This morning I woke up between the same creamy sheets, in the same yellow-green room that I have woken up in on this date nearly every year for the past decade. The plaid chair in the corner, covered in my clothes, the rattan shade with light peeking through, the brown-spotted white Pound Puppy on the bed; it’s all exactly the same.
Except, of course, that nothing is the same.
It’s Mother’s Day, and I struggle this year to wish you a happy one. The word happy gets stuck in my throat. It’s yet another celebration, another first that we now must endure.
I can’t forget that where there were two, there is now only one.
We weren’t all together last year. The year before, there were tense words exchanged and an epic storming off moment. The year before that, we made it through an entire trip into the city and a Broadway show without anyone crying. It was rare for us to be apart on this day; even rarer that we all escaped it unscathed by the silly squabbles you have when you don’t realize you won’t always have the next year as a do-over.
I want to go back and undo the quarrels. I want to shake that two-years-ago self and yell at her, just let this one go! I want to explain to us all that we need to be more careful with each other.
I want even more to go forward and somehow have Kelly be here with you now.
I try desperately to fill the space in your heart left behind in her absence. I imagine it has raw exposed edges, so I attempt to get inside without touching them, like a real life game of Operation.

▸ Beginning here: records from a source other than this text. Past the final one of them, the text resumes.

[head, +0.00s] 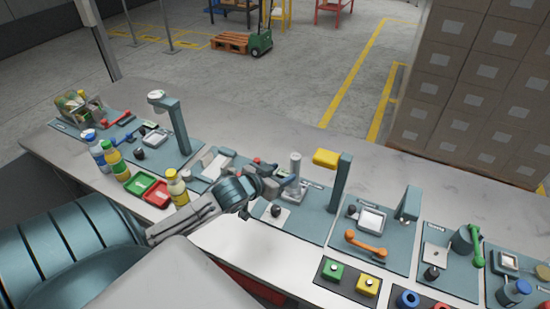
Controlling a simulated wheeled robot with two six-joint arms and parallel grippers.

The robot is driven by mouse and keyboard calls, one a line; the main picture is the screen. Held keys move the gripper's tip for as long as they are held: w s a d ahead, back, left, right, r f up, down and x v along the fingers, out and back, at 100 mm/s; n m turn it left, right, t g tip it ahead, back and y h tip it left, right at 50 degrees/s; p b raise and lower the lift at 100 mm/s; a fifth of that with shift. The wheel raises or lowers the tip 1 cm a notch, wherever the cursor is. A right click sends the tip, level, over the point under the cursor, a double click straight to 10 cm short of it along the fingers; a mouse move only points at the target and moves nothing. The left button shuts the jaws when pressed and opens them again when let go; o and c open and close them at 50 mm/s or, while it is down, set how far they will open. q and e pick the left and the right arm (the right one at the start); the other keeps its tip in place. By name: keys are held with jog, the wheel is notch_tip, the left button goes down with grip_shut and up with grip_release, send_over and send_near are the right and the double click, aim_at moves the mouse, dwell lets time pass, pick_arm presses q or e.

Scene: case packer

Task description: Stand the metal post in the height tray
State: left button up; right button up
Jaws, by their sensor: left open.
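The metal post (296,167) is a short silver cylinder standing upright on the teal station mat in the middle of the bench. My left gripper (282,180) is open, just left of the post and close to it. I cannot tell whether a finger touches the post. A flat pale plate (271,215) with a dark knob on it lies in front of the post. I cannot tell for certain which piece is the height tray. My right gripper is not in view.
A teal column with a yellow head (327,158) rises right of the post. An orange handle (365,246) lies farther right. Bottles (177,189) and red and green trays (140,183) stand to the left. The bench's back strip is clear.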

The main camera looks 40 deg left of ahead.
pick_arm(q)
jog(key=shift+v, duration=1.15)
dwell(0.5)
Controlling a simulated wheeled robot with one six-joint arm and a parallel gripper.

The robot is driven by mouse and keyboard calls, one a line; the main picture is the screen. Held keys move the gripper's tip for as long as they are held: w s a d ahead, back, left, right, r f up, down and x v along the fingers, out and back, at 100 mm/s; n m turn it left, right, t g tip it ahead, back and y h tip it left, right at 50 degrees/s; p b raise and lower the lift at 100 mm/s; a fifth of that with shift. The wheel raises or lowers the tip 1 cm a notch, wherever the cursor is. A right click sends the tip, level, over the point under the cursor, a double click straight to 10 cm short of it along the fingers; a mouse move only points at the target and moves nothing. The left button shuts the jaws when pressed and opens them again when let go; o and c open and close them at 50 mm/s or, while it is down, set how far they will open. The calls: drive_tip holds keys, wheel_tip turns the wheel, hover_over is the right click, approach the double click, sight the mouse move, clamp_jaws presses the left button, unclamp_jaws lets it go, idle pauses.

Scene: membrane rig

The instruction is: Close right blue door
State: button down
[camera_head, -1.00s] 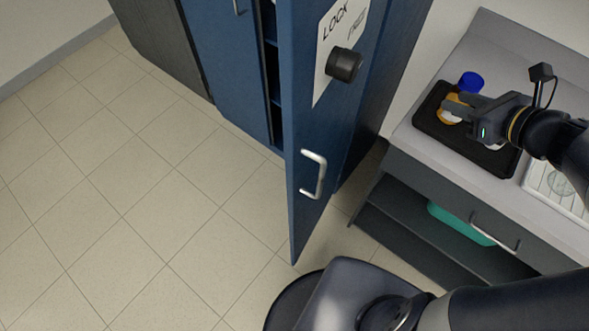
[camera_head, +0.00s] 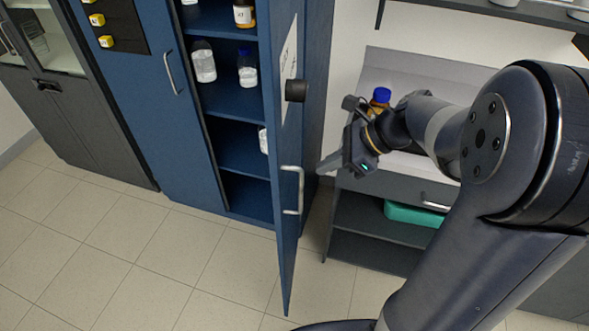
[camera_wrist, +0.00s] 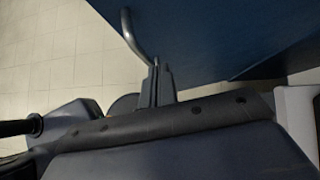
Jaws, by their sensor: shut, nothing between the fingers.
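The right blue door (camera_head: 283,130) stands open, swung out from the blue cabinet and seen nearly edge-on. My gripper (camera_head: 322,168) is shut and empty, just right of the door at about the handle's height. In the wrist view the shut fingertips (camera_wrist: 160,68) point at the blue door panel (camera_wrist: 225,35), close to the curved handle (camera_wrist: 133,38). I cannot tell whether they touch it.
Bottles (camera_head: 204,62) stand on the open cabinet's shelves. The left blue door (camera_head: 150,110) is closed. A grey counter (camera_head: 400,78) with a blue-capped bottle (camera_head: 379,98) and a teal bin (camera_head: 413,213) below is at right. Tiled floor is clear at front left.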

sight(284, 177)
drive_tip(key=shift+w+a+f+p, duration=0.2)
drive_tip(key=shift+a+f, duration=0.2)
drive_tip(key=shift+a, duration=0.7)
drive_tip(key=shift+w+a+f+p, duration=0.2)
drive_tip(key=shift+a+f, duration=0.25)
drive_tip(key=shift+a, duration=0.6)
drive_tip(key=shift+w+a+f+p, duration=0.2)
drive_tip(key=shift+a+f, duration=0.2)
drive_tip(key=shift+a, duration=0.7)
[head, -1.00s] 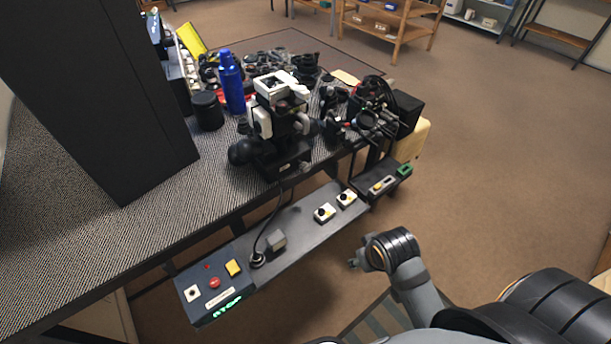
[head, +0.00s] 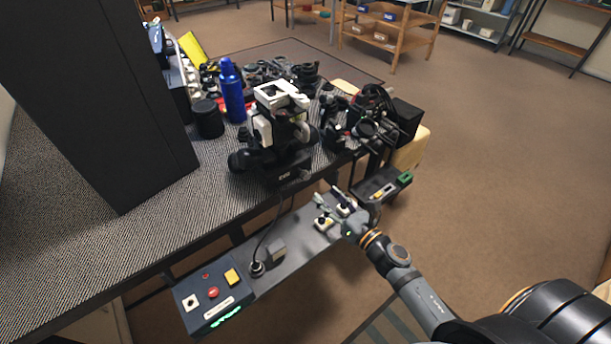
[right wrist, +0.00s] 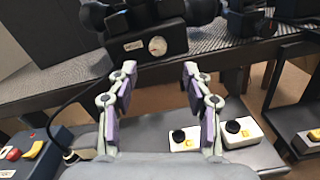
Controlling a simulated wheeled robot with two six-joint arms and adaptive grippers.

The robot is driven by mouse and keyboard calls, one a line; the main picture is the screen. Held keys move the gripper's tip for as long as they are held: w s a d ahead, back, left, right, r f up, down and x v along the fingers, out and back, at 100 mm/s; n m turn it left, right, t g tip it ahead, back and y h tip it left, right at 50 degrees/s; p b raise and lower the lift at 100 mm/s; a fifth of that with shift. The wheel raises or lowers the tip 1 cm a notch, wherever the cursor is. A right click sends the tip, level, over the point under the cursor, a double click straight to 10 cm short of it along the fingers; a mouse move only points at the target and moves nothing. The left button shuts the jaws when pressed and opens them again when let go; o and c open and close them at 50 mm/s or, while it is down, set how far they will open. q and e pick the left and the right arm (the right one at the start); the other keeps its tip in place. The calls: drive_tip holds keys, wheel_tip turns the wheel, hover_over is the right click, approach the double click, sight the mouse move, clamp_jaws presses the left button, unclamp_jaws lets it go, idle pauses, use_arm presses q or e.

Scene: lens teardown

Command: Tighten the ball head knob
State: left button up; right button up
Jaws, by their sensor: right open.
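A black and white device (head: 280,125) on a black base stands at the table's front edge in the head view. A round black part (head: 240,160) sticks out at its left. In the right wrist view, the base's front (right wrist: 135,48) carries a pale label and a round silver dial (right wrist: 157,46). I cannot tell which part is the ball head knob. My right gripper (head: 330,196) is open and empty, in front of the base and above the grey shelf. In the right wrist view its fingers (right wrist: 160,72) point towards the base, apart from it. My left gripper is out of view.
Two white boxes with black knobs (right wrist: 185,139) sit on the grey shelf (head: 300,232), close to my right gripper. A control box (head: 212,295) is at the shelf's left end. A blue bottle (head: 232,92) and a black rig (head: 368,125) flank the device.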

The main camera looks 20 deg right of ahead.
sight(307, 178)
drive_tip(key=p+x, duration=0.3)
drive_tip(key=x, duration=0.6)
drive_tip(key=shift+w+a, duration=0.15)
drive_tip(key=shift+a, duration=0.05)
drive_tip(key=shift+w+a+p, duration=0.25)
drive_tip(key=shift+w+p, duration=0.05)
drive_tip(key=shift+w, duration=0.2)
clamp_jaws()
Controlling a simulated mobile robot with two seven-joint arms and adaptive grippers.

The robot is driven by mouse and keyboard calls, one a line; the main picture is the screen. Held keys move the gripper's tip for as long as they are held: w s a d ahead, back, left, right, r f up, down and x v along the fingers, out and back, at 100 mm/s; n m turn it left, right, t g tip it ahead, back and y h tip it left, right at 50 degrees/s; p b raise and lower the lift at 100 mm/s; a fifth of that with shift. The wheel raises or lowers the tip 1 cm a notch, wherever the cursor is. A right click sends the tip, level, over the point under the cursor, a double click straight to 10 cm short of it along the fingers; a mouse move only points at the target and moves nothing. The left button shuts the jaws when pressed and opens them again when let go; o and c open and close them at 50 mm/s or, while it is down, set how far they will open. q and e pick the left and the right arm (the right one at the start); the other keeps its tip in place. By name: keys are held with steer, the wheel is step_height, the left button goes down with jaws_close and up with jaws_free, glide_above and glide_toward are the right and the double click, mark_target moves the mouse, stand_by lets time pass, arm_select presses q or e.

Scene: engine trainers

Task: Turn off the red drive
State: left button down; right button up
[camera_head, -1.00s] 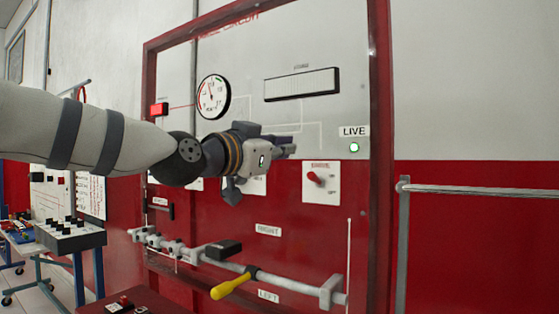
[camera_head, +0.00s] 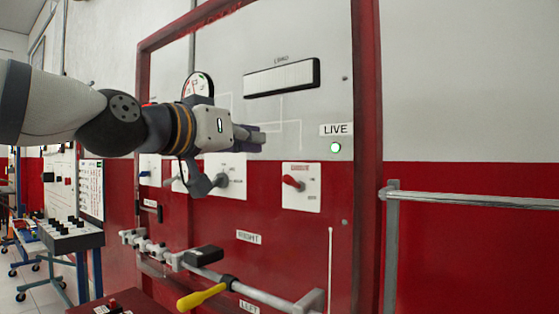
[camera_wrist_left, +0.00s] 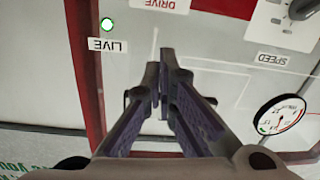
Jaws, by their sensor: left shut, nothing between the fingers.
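The red drive switch (camera_head: 293,183) is a red knob on a white plate (camera_head: 302,199), low on the right of the panel, with the knob's handle tilted left. The plate's small lettering is too blurred to read. My left gripper (camera_head: 256,137) is shut and empty in front of the grey upper panel, up and left of the red knob and apart from it. The left wrist view, upside down, shows its closed fingers (camera_wrist_left: 161,75) and the edge of the drive plate (camera_wrist_left: 160,6); the knob is out of that frame. My right gripper is not in view.
A LIVE label (camera_head: 337,129) has a lit green lamp (camera_head: 336,148) below it. The gauge (camera_head: 198,86) is partly behind my arm. A bar with a yellow handle (camera_head: 201,297) crosses below. A grey rail (camera_head: 470,199) stands out at the right.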

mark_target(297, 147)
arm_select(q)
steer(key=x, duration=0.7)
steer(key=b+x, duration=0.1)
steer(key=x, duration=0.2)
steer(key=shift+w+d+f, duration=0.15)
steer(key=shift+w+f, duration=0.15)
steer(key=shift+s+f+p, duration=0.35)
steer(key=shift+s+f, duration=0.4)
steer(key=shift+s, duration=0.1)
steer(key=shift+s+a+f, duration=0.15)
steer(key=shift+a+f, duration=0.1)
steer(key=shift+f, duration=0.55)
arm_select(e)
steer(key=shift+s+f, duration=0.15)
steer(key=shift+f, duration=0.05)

But no matter how much I expand, no matter how much I contort myself, the shape of me is not right for these holes. There will always be gaps that I cannot fill.
I will never be your second child.
I will never be the one who called you Baby Mommy.
I will never be Zoey’s mom.
I will never be the one who saved people.
I will never be the Kelly-shaped missing piece of your heart.
It fractures my own cracked heart a little more, not being able to heal you of this pain. Not being able to un-break you.
I can’t bring her back, and I can’t be Kelly, and I don’t know if it will ever be enough for either of us. But I can remember her, and I can help you remember.
I can remind you of how she used to shrug and say, I know, instead of I don’t know, a wad of grape gum always present in her toddler mouth. I can remind you of the little dimple in her left cheek, and the way the bottom of her fine blond hair curled up when she was two. I can remind you that she used to kiss her finger and touch the visor of her car when she went through a yellow light, and that she got excited when she noticed it was 11:11. I can remind you how she could administer a flu shot without any pain, and a finish strep test before you could even gag. I can remind you that people called her an angel.
I can remind you of what and who she loved: butterflies, singing, purple, her job, The Yankees, elephants, Josh Groban, babies, old people, Zoey, and, most of all, her Baby Mommy.
Last week, I was running errands when I noticed the Mother’s Day cards on display. I stopped to choose one for you, but was chosen by one instead. A card with a drawing of a serene-looking elephant, butterflies floating out of its trunk. A card that reduced me to tears in the middle of the West Hollywood Target. If Kelly could have designed a card for you, I imagine it would look like this. Its accents and envelope are my favorite seafoam green.
I don’t know if I believe in signs. I don’t know what I believe anymore. But this card feels like it could be from both of us, and I realize that what I can do for you is always acknowledge her, and you.
To remember our Belly, and to celebrate, today and every day, the mother who made us a family.
I remember her. I remember us.
I love you on this Mother’s Day, and on all days.